Le pire, peut-être, dans le manque de ressources matérielles,
c’est qu’il déshumanise.
Il arrive que
l’absurdité qui imprègne le monde me saute à ce point aux yeux qu’elle soulève
en moi non des soubresauts de nausée, mais des vagues incontrôlables de fou
rire.
Malheur aux pays qui s’imaginent être le centre du monde !
Ils risquent de tomber de haut.
La Chine (aux XIXe et XXe siècles) en a fait l’amère expérience.
La France aussi (depuis le cataclysme de la Seconde guerre mondiale).
Trop d’orgueil nuit à l’influence des civilisations.
WITTGENSTEIN ne
faisait guère confiance aux mathématiques. Il y voyait une convention, à peu
près analogue au langage. Il leur déniait le caractère « universel »
que les scientifiques leur attribuent.
L’Homme est tribal. Et rares sont ceux qui, spontanément,
considèrent l’humanité dans son entier comme leur tribu.

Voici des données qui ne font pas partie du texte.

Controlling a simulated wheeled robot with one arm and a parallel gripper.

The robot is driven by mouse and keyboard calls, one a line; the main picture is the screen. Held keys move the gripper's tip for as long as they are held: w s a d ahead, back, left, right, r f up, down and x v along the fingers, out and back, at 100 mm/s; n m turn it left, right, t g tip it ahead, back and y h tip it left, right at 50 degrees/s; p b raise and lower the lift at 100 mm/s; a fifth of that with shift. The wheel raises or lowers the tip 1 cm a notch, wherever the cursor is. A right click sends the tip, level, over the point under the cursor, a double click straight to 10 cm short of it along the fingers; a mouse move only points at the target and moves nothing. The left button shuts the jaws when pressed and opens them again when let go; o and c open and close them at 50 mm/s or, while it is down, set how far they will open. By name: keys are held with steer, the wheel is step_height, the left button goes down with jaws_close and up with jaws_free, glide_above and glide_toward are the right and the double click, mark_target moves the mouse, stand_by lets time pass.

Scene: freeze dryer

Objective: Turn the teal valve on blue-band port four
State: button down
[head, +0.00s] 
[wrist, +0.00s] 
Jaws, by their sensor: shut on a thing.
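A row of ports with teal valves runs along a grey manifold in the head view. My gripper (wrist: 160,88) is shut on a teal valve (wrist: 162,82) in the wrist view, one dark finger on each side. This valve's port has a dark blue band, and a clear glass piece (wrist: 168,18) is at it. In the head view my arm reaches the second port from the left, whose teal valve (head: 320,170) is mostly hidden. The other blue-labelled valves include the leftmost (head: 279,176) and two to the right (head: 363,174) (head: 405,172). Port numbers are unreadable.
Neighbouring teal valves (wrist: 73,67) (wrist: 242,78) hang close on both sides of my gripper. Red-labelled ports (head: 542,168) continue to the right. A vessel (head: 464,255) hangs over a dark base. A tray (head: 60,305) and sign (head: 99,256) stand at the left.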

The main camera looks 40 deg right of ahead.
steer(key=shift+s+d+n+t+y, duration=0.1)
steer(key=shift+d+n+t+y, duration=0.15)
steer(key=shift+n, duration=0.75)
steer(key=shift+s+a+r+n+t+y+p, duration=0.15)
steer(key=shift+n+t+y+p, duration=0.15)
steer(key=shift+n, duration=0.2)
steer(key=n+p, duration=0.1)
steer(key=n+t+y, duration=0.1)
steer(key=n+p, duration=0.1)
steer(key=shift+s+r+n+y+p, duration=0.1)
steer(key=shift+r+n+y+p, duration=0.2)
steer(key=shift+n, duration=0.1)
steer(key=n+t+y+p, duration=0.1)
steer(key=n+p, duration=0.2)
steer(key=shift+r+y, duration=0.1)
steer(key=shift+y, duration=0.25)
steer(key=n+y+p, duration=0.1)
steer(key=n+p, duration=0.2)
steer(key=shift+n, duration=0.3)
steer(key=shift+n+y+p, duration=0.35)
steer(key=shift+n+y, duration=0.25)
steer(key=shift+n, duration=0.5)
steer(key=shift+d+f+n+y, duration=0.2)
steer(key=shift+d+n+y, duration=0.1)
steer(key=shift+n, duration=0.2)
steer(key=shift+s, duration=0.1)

Sept milliards (et quelques) d’êtres humains, c’est beaucoup…sans
compter les barrières que constituent les langues, les mœurs et le bon vieil
esprit territorial.
Comme l’ont décelé les tests des psychologues, le cerveau humain
a des limites : il ne peut pas nouer des liens avec plus de 100 à 150
autres personnes (au grand maximum).
L’intimité, donc la confiance, ne s’établit qu’avec des proches
qui, au fond, ne font que « prolonger » le cercle familial, référence
suprême. Le reste de l’humanité se trouve, dans le meilleur des cas, ignoré et,
dans le pire, il prête le flanc à une méfiance « instinctive »,
laquelle est source potentielle d’affrontements.
C’est pourquoi, ne m’en veuillez pas, mais j’ai tendance à être
sceptique quant aux capacités de notre espèce à se convertir à « l’amour
universel » et à s’y adonner. Pour cela, il faudrait d’abord parvenir à s’extraire
de la mesquinerie que représentent l’égotisme et son corollaire immédiat, son
prolongement : le tribalisme. La propension de l’Homme à créer des clans,
des « sectes » (qui ne sont rien d'autre que des familles élargies) s’avère innée.

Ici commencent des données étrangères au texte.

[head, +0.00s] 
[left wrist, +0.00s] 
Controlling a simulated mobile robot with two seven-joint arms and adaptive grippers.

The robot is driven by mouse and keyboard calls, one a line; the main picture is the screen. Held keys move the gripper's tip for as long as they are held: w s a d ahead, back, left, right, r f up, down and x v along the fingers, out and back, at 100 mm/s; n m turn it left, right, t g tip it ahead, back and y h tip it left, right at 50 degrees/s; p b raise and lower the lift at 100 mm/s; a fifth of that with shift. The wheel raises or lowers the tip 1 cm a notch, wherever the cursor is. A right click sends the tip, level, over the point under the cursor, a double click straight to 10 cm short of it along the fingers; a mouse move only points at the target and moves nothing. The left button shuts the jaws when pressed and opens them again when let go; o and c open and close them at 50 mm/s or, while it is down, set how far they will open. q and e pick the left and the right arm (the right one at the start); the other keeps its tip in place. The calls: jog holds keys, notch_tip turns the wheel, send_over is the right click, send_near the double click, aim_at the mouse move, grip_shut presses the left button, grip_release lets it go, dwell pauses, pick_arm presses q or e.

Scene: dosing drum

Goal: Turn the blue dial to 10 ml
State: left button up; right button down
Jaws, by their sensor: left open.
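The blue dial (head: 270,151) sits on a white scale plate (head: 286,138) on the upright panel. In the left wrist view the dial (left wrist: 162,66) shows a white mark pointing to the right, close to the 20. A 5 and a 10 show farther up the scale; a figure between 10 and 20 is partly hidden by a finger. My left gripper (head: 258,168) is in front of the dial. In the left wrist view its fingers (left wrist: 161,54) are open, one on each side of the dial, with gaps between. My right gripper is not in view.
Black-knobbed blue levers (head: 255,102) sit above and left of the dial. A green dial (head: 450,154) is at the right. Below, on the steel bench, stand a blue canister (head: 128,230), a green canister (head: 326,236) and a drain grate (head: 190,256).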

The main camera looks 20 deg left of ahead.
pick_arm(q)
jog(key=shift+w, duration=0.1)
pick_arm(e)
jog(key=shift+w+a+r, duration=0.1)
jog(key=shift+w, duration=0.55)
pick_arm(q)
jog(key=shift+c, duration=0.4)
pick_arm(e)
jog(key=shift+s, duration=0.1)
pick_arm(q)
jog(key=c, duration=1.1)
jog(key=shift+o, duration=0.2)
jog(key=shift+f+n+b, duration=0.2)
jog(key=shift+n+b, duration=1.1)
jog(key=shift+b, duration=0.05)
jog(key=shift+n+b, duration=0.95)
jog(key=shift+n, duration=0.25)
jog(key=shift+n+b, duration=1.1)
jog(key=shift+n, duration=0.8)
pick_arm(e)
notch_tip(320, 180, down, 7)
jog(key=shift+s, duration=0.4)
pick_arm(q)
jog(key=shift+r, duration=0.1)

Dans cette optique, je pense que le métissage universel ne
résoudra en rien le problème que posent les tendances foncièrement tribalistes
du primate humain. J’ai bien peur, hélas, que l’Homme, tant qu’il demeurera ce
qu’il est, suscitera la formation de clans, de camps qui s’opposeront à d’autres,
sous n’importe quel prétexte.
P. Laranco.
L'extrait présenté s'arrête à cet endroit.